Кассиль радушно улыбнулся, сделал мне пальцами знак: погодите. Глядя в глаза мне, он сказал: «Вот вы думаете, это в ваших интересах — опубликовать рассказ. Повторяю, блестящий рассказ. А я вот сам не буду его никому рекомендовать и вам настоятельно советую: не показывайте его никому. В вашем рассказе — ребенок и собака. Только двое, мальчик и собака, которым противопоставлен весь остальной мир. Про этот мир не скажешь, что он у вас враждебен мальчику. Это у вас сделано с тактом. Но этот мир неспособен понять мальчика — и отсюда пусть не горечь, но грусть. Грусть вдвойне, потому что нет злой воли, нет злостного нежелания понять, а есть просто органическая преграда. Естественная, скажем, вполне объективная, не зависящая от воли человека. Тем хуже. И с таким рассказом вы хотите дебютировать!»
Насчет дебюта — это было его собственное заключение.

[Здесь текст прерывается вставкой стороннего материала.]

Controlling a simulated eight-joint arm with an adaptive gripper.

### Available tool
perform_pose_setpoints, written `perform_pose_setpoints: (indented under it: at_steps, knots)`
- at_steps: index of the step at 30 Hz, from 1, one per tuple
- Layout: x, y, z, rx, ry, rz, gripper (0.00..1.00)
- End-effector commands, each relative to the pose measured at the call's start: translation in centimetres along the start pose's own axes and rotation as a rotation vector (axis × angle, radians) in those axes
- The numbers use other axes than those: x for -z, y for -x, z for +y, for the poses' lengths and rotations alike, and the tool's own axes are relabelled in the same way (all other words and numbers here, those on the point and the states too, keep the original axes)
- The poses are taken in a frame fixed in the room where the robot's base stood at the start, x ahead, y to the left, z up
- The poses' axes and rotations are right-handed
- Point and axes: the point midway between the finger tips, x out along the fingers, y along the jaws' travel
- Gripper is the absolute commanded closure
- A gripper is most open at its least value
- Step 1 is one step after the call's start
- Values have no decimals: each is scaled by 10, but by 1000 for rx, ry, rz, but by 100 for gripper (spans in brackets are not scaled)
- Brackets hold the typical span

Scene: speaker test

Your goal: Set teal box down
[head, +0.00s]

Я объяснил: у меня не было никакого плана, я просто писал, не думая о том, что для дебюта, а что для иной цели. «Это ясно, — кивнул Кассиль. — Но все ваши вещи, которые передо мной, такого же толка. А эта сильнее других. На ней я и остановился. Такая вещь может быть одна в дюжину, а остальные должны быть про колхоз, про завод, про школу».
Позднее такой же разговор был у меня в «Детгизе» на площади Дзержинского, с заместителем главного редактора Борисом Исааковичем Камиром, одесским евреем, который известен был, в частности, своей фамилией — аббревиатурой, образованной из лозунга «Да здравствует Коммунистический Авангард Мировой Революции!», правда, без «Да здравствует». В качестве образца Борис Исаакович представил, не помню уж чей, рассказ про девочку-первоклассницу, которая жила далеко от школы, в степи. Она обещала принести для школьного сада горсть семян. По дороге в школу ее застиг снежный буран. Полузамерзшая, она кое-как добралась до школы, и когда с трудом разжали ее окоченевшие пальцы, там нашли горсть семян.